ST. LOUIS - A proposal meant to regulate Airbnb operations within St. Louis City, is getting push back.

It comes after some neighbors complained about noise, parking problems and what they say, are strangers living next door.

Greg Clawson OF St. Louis Hills said that he moved to the area for some peace and quiet. But added that some people who stay in nearby Airbnb properties have not been the best of neighbors.

“We’ve had parking issues which I guess sounds silly because it’s a public street,” Clawson said, “but you have less parking because they are paying for a business that they refuse to park in front of, for a house, they are paying to go to.”

Clawson said that he isn’t against the business of home sharing but prefers that there be some city-imposed rules to regulate such operations.

“It is a business and you’re paying for it so you should have to go through the venues that normal people do like having a restaurant,” said Clawson.
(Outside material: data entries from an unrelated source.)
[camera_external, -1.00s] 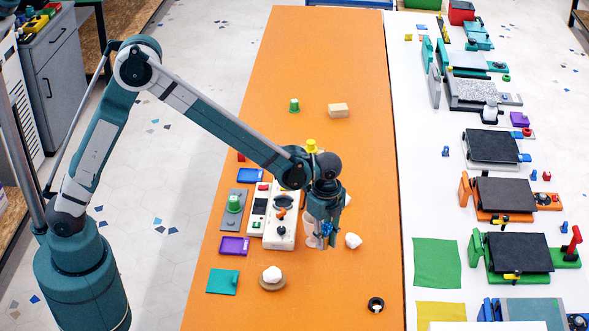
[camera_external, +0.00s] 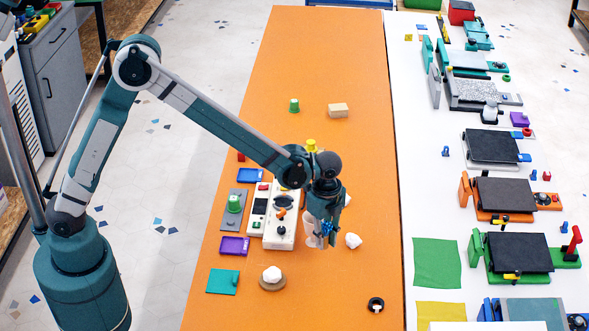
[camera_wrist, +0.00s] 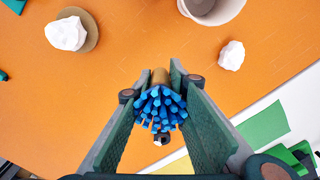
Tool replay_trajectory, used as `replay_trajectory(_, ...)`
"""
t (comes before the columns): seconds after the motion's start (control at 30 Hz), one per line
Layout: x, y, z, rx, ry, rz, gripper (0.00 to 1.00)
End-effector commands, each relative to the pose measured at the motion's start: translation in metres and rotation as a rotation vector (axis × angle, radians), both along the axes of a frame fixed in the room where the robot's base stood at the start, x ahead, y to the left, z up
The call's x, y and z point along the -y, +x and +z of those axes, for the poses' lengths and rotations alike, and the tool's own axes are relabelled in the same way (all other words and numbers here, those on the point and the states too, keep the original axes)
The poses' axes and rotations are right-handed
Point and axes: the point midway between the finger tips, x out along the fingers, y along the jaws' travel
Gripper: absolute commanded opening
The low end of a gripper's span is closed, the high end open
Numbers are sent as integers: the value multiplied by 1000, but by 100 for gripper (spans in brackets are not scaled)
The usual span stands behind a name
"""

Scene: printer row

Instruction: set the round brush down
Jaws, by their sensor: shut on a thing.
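My gripper (camera_wrist: 160,110) is shut on the round brush (camera_wrist: 160,104), which has blue bristles and a brown wooden body. In the wrist view the bristles face the camera between the two green fingers, and the brush's far end is hidden. In the external view my gripper (camera_external: 326,236) hangs over the orange table (camera_external: 330,60), right of the white device with knobs. Little of the brush shows there, a bit of blue between the fingers. Whether the brush touches the table cannot be told.
A white cup (camera_external: 311,233) stands close beside my gripper. A white lump (camera_external: 353,240) lies to its right, and another (camera_external: 272,273) sits on a brown disc. A black ring (camera_external: 376,305) lies near the table's front. The orange surface between them is bare.

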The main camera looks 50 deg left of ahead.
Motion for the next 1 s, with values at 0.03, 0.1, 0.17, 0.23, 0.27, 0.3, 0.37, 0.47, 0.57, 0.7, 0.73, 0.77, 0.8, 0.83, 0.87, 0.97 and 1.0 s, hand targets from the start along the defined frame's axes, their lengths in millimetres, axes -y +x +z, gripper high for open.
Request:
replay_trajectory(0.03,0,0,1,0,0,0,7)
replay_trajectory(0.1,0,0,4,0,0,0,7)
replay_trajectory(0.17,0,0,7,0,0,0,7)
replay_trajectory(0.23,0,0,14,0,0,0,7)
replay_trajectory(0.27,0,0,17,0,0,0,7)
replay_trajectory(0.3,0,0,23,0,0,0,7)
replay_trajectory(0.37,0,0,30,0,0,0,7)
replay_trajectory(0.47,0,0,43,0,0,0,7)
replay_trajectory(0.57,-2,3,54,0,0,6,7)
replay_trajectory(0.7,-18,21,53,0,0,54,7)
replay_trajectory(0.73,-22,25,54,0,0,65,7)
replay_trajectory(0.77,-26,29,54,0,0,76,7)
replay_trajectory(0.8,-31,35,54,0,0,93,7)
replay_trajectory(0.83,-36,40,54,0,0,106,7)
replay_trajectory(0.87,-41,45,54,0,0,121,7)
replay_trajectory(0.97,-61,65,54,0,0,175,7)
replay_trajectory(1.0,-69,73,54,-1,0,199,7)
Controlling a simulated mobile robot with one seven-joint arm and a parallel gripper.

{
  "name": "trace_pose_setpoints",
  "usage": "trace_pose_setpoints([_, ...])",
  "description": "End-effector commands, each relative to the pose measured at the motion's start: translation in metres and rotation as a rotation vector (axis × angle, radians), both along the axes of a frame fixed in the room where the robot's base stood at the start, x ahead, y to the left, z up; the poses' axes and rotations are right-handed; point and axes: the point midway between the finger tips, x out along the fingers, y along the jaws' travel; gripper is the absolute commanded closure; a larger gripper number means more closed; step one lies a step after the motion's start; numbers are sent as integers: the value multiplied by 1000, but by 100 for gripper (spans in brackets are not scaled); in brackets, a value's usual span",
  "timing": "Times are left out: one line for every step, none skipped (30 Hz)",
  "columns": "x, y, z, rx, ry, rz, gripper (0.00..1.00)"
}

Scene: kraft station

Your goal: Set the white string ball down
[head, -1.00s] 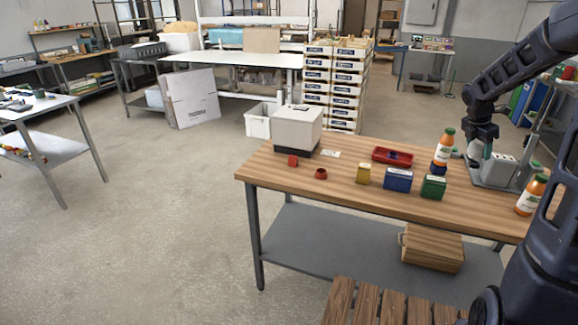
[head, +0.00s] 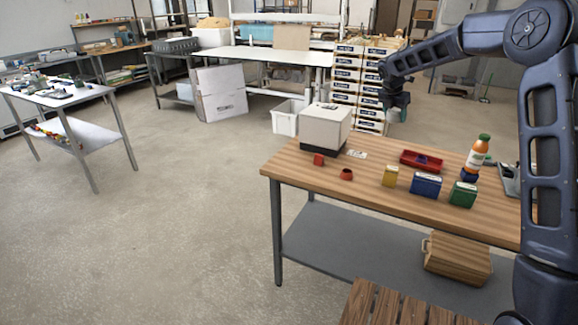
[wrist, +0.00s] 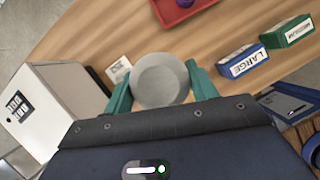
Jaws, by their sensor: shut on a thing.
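The white string ball (wrist: 160,78) is a pale round thing between the two teal fingers of my gripper (wrist: 160,90) in the wrist view. The fingers touch its sides, one left and one right. In the head view my gripper (head: 394,113) hangs above the far edge of the wooden table (head: 300,172), right of the white box. There the ball is too small to make out clearly. In the wrist view the tabletop lies below the ball, with a small white card (wrist: 118,70) beside it.
The white box (head: 325,128) stands left of my gripper. A red tray (head: 421,160), yellow box (head: 390,176), blue box (head: 426,186), green box (head: 462,194), red ring (head: 346,175), red block (head: 318,160) and orange bottle (head: 477,156) share the table. Its front left is clear.

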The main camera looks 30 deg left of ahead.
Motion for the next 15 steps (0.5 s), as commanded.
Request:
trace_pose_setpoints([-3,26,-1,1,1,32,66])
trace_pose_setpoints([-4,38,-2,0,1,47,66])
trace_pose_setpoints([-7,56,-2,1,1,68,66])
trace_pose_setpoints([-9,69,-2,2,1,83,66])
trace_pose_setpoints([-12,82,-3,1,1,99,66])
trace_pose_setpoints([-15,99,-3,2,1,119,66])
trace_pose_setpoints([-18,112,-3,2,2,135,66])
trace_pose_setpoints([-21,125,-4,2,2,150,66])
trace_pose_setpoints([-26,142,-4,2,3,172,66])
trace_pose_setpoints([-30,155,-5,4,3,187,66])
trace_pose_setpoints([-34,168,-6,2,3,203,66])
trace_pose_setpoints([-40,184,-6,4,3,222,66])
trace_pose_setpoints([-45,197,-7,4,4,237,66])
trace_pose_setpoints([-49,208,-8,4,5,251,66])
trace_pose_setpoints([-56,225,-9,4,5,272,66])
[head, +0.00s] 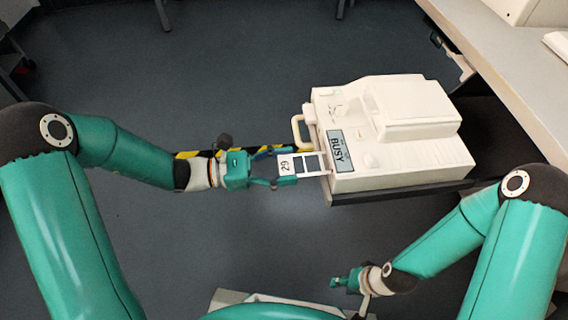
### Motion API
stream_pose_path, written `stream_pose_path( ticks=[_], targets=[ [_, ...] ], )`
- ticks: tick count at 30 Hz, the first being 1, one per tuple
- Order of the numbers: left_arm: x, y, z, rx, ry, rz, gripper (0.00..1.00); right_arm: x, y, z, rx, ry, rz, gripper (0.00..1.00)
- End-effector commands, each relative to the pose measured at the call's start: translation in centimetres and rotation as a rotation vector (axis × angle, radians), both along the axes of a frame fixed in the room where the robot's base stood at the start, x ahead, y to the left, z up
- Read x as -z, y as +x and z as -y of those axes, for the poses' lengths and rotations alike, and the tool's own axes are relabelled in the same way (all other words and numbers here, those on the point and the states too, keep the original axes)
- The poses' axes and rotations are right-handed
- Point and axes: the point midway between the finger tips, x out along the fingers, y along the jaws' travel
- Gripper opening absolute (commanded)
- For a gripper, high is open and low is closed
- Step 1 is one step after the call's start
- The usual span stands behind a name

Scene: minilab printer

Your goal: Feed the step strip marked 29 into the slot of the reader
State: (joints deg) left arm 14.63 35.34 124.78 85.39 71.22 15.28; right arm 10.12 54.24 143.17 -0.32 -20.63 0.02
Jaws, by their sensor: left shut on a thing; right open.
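The step strip marked 29 (286,165) is a small white card with dark patches. My left gripper (276,181) is shut on its left end and holds it level. The strip's right end meets the front left side of the reader (358,172), a cream machine with a display reading BUSY (339,150). The slot itself is hidden, so I cannot tell how deep the strip sits. My right gripper (340,283) is open and empty, low in the view, well away from the reader.
The reader stands on a dark shelf (400,190). A pale handle-like loop (297,128) sticks out at its left. A light bench (500,75) runs along the upper right. The grey floor is open to the left and below.

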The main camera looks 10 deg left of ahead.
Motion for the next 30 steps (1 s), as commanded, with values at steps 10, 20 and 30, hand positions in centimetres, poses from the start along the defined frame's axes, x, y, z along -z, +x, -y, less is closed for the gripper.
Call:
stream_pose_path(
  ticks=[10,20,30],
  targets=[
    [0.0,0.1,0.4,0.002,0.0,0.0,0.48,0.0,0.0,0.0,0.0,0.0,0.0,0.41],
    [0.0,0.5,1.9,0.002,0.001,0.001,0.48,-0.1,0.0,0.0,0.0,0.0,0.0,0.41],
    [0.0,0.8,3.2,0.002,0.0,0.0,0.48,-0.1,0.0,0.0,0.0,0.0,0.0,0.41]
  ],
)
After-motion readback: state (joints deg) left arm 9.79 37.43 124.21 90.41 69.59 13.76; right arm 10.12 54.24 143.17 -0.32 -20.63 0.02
In a phone interview with Fox 2, Alderman Tom Oldenburg said, Clawson’s concerns are similar to some of the complaints he’s received.

“We have been over the last few years receiving complaints and one would argue that those are likely isolated incidents,” said Oldenburg, “bachelor parties, parking, noise complaints.”

“If they are operating as a hotel they should probably be taxed along those lines. There needs to be an annual inspection at a minimum, to make sure that there’s a general welfare and safety for the guests.”

Airbnb host Greg Elder said the proposal would impose unreasonable restrictions on the rights of hosts and homeowners to share their homes via platforms like Airbnb and HomeAway.

“People are scared of what they don’t know and if they don’t understand it then they fear it,” said Elder speaking at one of his Dutchtown properties on Chippewa Avenue. “So, if you think someone is moving in next door for the weekend but you don’t know they have been reviewed by countless other hosts in other cities and are quality people, then they might be scared.”

Wednesday night Elder along with several other hosts gathered to discuss their opposition to the proposed bill.

“We are trying to work with the city to come up with sensible regulations for us because we think we can regulate ourselves,” he said.

Elder added that the group is also working on a new program to install a host ambassador in every neighborhood in St. Louis, with the purpose of having a central representative to speak on behalf of local hosts and communicate with policymakers.

The Board of Aldermen will come back from recess this spring to have a few more public hearings on the proposed bill.